A weekly blog from a family made by adoption, warmed by the laughter, broken by the sadness, held together by love with a big dollop of hope, oh, and often soaked in mummy tears.
The awful truth is I’ve fallen out with a very good friend, that’s why I’ve not been, shall we say “on the ball”, this week. The details are for her, me and those whose counsel I seek, however my parenting has been much affected.
Monday I did little with my life. My thoughts were active beyond belief, in contrast. I’ve tried very hard to put it out of my head, focus on the here and now but I’ve slipped a lot. I hate to sound so self absorbed, I actually do hate it, I often reprimand myself and those around me for such indulgence, but, when you are the one whom holds a family together you can’t afford to be emotionally depleted.
I’ve given in to everything this week. I’m sure they both know when I’m not top notch. Small manipulates and eases himself out of anything he doesn’t wish to do. Tall, he acts as if he’s concerned, I’m sure he feels he is, but he is also pushing things. More “can I” appears in our dialogue.
I don’t blame them; they do what they do to survive, what they believe is necessary.
So Wednesday saw Small not go to school, he refused and I couldn’t find the energy to argue.
It’s not as easy as “I won’t go to school”
He says he “can’t”.
This language is hard to dispute, I feel again, with these whispered admissions, like the one person he is talking to. I am the one with whom he entrusts his happiness.
Thankfully I was still able to teach my Wednesday yoga a class and this proved to be my lifeline back to belief in myself and life.
I am so enjoying teaching yoga; it’s creative, empowering and full of goodness, exactly what I need.
And then just as my feet grounded and felt ok in the here and now, it snowed.

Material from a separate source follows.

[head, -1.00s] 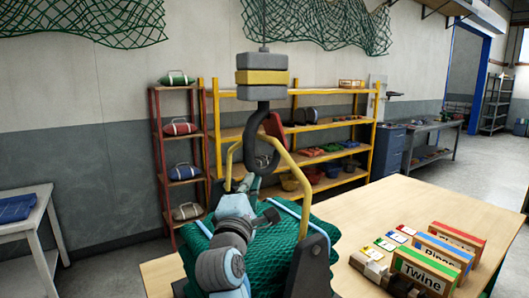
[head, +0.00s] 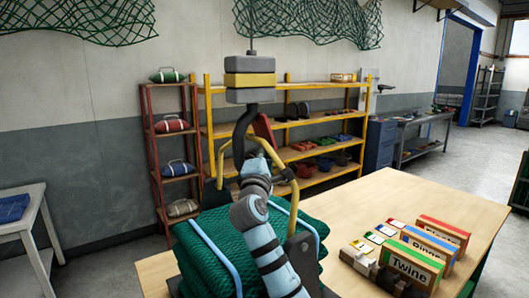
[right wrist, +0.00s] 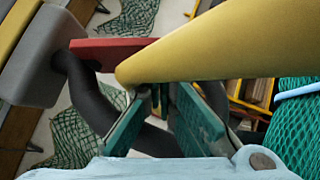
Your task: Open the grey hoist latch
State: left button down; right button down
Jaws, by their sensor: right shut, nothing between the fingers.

Snow, what to say? I hate it, feel trapped by it, it’s cold and wet, I hate it.
So, just as I was getting there, it snowed.
Friday was a full on snow day here, it didn’t stop all day. The boys were off school, I was stuck at home. I should’ve been out on Friday night for a friend’s birthday but the snow prevented me getting there. Did I say yet how much I dislike snow?
I’m having a good old moan, my week has been………., please fill in the gap.
However today is Mothers day and I feel restored. The fallout has faded and my counsel’s have done their job.
The boys prepared a breakfast picnic for me. It’s gone fairly well and I’ve enjoyed it. That is mammoth for us. A good Sunday to end the week.
In Other News
Tall has had two detentions this week and done really well with them.
Mr H saw a good old friend this weekend and I can see the positivity it has injected into him.
Small got top marks in his French test, language, which ever, seems something he can just do.